Editor’s Note: Sean Casten, a Democrat, represents Illinois’ 6th Congressional District. Democratic members of Congress Jamie Raskin of Maryland; Jim Himes of Connecticut; Madeleine Dean and Mary Gay Scanlon of Pennsylvania; Brad Schneider and Lauren Underwood of Illinois; Jared Huffman of California; Tom Malinowski of New Jersey; and Jason Crow of Colorado contributed to this commentary. The opinions expressed in this commentary are those of the authors. View more opinion articles on CNN.
The peaceful and orderly transition of presidential power is a hallmark of our constitutional democracy embodied in the 12th, 20th and 25th Amendments. The 2008 transition between President George W. Bush’s administration and Barack Obama’s is often referenced as the standard for presidential transitions because of the high level of bipartisan cooperation exhibited by both teams.
It’s an expression of the most deeply rooted of our patriotic American values — allegiance to the republic and the system of self-governance that has guided us for 244 years.
With Election Day behind us, our country is entering an uncertain moment. Since 2016, President Donald Trump, members of his campaign and his administration have run roughshod over both the letter and the spirit of our laws. His associates have racked up an unprecedented number of indictments and convictions. Some of them, along with a raft of former cabinet members and White House officials, have normalized brazen financial and ethical conflicts of interest.
With the protections afforded by Presidential immunity ending in a matter of weeks, some officials may be tempted to cover the tracks of this administration and destroy evidence of wrongdoing.
We cannot allow that to happen.
All incoming administrations inherit policy disputes and diplomatic and military challenges from their predecessors. They inherit a job that existed before they arrived and will exist long after they leave. Maintaining the strength and resilience of the United States requires that the incoming team have access to the full record of events and internal deliberations relevant to existing policy challenges. No good comes to the United States if, say, Russian President Vladimir Putin has a more complete view of US-Russian communications over the prior four years than President Biden does.
It is for precisely that reason that Congress passed the Federal Records Act of 1950 and the Presidential Records Act of 1978. These laws ensure that documents, including digital and electronic records, pertaining to the official duties of the president, vice president, and federal agencies are retained and preserved.
This is crucial to our democracy and a peaceful transition of power. Both laws serve and protect the American people — the ones to which those documents belong. Anyone who violates those laws can be subject to criminal penalties or action from the next US attorney general.
Our challenge in this moment is that the culture of the Trump administration has led some of its officials to treat our laws and democratic norms as hindrances rather than sacred obligations. In the past four years we have already seen violations of the PRA and FRA.
For example, Trump seized and refused to release an interpreter’s notes after a meeting with Putin. White House staff, including Jared Kushner and Ivanka Trump, have reportedly relied on personal emails and encrypted messaging applications to conduct official business.

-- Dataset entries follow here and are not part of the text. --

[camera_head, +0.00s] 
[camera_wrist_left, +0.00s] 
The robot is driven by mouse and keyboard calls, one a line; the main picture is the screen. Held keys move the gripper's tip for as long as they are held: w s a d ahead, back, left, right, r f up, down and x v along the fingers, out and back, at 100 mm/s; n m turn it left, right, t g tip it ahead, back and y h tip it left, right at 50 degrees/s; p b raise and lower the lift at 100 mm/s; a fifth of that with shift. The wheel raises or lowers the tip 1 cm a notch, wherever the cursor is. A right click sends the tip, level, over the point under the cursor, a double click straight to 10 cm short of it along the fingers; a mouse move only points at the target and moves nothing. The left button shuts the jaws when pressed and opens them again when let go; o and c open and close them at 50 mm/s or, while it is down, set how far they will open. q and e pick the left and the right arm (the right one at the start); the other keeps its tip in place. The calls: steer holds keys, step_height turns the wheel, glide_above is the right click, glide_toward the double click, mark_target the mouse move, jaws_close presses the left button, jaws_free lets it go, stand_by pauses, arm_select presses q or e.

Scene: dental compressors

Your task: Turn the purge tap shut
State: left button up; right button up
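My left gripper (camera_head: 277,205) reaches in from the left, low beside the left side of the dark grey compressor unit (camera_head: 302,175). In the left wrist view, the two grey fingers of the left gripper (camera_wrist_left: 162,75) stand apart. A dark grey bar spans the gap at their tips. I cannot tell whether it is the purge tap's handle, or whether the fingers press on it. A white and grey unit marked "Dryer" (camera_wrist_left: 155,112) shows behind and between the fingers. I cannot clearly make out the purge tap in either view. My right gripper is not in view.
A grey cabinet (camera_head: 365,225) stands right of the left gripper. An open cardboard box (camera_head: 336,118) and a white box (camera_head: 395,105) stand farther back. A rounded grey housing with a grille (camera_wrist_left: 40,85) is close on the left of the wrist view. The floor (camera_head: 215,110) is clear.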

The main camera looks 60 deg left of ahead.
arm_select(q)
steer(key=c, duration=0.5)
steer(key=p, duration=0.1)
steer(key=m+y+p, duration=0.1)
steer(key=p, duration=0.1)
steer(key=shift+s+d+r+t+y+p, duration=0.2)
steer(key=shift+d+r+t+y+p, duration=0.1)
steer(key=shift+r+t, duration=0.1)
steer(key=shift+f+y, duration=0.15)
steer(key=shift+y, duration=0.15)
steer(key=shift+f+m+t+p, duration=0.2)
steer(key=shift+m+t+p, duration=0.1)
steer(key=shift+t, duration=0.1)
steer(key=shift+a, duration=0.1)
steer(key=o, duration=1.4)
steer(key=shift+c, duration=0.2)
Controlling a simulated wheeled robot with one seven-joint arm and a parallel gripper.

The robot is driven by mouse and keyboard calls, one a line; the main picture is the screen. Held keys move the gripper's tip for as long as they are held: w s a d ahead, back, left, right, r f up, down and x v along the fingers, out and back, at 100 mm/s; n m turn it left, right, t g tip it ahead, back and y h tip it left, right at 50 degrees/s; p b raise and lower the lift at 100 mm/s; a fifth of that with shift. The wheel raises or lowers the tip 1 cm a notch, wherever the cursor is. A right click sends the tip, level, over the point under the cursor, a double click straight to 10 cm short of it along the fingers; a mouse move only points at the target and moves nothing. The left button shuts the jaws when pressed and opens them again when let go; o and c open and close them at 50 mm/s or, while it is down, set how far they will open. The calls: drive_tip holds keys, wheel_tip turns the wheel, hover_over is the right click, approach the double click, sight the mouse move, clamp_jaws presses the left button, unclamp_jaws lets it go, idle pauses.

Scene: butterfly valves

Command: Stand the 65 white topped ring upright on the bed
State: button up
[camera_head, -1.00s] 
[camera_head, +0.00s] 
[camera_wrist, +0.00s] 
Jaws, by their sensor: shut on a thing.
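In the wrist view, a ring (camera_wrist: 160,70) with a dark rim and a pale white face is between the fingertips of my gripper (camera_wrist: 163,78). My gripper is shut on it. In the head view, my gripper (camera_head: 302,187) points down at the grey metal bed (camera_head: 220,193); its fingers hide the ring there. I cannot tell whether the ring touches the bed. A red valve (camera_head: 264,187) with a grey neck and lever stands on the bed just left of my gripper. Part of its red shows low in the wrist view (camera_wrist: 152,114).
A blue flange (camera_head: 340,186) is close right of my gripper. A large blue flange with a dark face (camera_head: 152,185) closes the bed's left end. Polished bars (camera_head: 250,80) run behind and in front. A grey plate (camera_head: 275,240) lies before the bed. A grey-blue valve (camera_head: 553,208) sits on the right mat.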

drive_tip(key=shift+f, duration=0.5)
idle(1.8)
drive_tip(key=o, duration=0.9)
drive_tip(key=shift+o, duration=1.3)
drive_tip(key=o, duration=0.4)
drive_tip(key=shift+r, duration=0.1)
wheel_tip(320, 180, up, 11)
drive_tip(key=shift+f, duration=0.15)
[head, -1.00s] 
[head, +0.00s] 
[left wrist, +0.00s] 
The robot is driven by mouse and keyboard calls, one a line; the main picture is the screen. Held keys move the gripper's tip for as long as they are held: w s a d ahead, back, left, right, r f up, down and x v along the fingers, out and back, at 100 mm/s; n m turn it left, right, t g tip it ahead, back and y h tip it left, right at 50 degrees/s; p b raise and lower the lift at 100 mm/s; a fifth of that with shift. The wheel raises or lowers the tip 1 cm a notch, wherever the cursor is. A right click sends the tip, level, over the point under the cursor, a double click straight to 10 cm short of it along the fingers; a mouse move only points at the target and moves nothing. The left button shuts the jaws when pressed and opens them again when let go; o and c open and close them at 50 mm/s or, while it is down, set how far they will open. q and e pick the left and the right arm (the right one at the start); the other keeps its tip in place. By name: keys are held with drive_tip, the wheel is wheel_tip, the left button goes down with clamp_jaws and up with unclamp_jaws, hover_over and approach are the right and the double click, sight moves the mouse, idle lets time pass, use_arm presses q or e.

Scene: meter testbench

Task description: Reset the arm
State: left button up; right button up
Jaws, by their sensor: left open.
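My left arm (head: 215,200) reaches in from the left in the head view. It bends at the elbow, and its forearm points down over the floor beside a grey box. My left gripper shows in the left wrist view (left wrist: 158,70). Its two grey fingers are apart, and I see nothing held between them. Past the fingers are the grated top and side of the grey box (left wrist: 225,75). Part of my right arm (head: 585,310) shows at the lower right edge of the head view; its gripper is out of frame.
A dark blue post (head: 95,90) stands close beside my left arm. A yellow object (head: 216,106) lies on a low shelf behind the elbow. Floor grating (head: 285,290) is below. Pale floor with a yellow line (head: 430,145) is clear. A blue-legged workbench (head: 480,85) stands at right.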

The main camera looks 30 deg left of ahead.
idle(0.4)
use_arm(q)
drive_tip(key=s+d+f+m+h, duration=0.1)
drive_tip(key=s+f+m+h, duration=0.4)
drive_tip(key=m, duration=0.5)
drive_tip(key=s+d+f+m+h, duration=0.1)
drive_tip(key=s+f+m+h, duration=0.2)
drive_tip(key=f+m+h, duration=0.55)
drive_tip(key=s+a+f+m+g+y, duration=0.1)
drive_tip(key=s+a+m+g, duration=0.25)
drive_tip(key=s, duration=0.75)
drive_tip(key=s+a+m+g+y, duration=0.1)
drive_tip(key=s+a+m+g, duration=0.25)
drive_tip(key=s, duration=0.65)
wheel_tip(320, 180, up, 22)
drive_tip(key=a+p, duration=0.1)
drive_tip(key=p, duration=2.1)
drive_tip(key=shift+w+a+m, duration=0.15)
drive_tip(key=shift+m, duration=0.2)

But these represent only the “known unknowns.” The PRA and FRA require preservation of all records, not just those that Congress is aware of. Given the pattern of behavior by Trump and his senior officials, we must remain vigilant to ensure all laws are followed, and all documents are preserved during this transition.
And here we would like to address the employees of federal agencies who have been forced to bear silent witness to malfeasance over the past four years: We thank you for your service. We have your back.
It is not lost on us that for every Alexander Vindman forced into the public spotlight, there are countless other quiet public servants who have refused unlawful orders and worked to uphold public integrity. We thank you for your dignity and patriotism, and we will work to ensure that our country will never put you in such a position again. We know that we can rely on you to put the United States of America first as you work through the transition process in these next 60 days.
Trump will be President until January 20, and until then, he is entitled to exercise all the lawful powers of his office to faithfully execute our laws and “preserve, protect and defend the Constitution of the United States” for the common good. But if you are asked to do something that you believe may violate the law, please seek legal counsel before complying, and notify your agency inspector general.
As members of Congress, we will be proactive during this transition, staying in regular touch with inspectors general and record-keeping officials.
In the winter of 1776, Thomas Paine wrote of those who stood up for our country that they “deserve the love and thanks of man and woman. Tyranny, like hell, is not easily conquered; yet we have this consolation with us, that the harder the conflict, the more glorious the triumph.”
To the American people who did not support Donald Trump and did not give up, who marched, who organized, who voted: Our republic still stands because of you. You have earned our “love and thanks” many times over. We cannot always count on elected officials to uphold their oath to protect our Constitution. But we take comfort from the knowledge that we can always count on you. Remain vigilant. We know you will.